Looking ahead, the UK government’s 2030 clean power target will require substantial renewable capacity additions. The National Energy System Operator estimates that the UK needs to install approximately 50GW of new renewable generation by 2030 to meet this goal. Projects like Thrive’s wind farms contribute to this target, but the pace of deployment will need to accelerate. Similarly, the phase-out of new petrol and diesel car sales from 2030 (recently confirmed) will require continued expansion of charging infrastructure at pace.
Resources for businesses considering renewable investment or fleet electrification
Businesses exploring these opportunities can access several authoritative resources. The Department for Energy Security and Net Zero provides guidance on renewable energy policy and incentives through its official website. This includes information on planning requirements, grid connections, and support schemes.
For EV infrastructure planning, the Office for Zero Emission Vehicles publishes guidance on grants and funding. The OZEV website includes details on workplace charging schemes and LEVI grants. It also provides technical standards for compliant charging equipment.

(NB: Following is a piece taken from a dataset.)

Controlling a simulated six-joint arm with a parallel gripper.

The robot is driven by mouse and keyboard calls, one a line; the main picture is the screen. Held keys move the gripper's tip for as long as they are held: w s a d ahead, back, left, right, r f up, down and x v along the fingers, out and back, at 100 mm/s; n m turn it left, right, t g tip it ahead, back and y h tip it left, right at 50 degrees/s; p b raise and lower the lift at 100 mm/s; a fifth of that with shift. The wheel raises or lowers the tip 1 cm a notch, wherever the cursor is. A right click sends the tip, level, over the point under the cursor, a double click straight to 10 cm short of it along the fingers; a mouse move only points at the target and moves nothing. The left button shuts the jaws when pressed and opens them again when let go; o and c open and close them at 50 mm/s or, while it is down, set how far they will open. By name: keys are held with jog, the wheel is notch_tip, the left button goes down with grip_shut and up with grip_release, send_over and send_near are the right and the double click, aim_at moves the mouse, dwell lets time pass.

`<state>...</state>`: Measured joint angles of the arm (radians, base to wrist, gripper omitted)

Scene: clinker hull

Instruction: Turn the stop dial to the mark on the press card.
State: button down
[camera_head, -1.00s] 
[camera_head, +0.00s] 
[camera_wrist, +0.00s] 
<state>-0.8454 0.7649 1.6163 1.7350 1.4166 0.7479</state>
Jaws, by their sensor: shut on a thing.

The Financial Conduct Authority regulates Innovative Finance ISAs and provides investor protection information. Businesses and individuals considering bonds like Thrive’s should review FCA guidance on peer-to-peer lending and crowdfunding investments. This includes risk warnings and due diligence recommendations.
For carbon reporting and net-zero strategy development, our net-zero program helps businesses measure emissions, set reduction targets, and demonstrate compliance with public sector procurement requirements. We also offer support on renewable energy procurement and fleet transition planning.
The Energy Saving Trust offers independent advice on commercial EV adoption, including total cost of ownership calculators and route planning tools. Their website includes case studies from businesses that have successfully transitioned fleets, highlighting practical lessons and common challenges.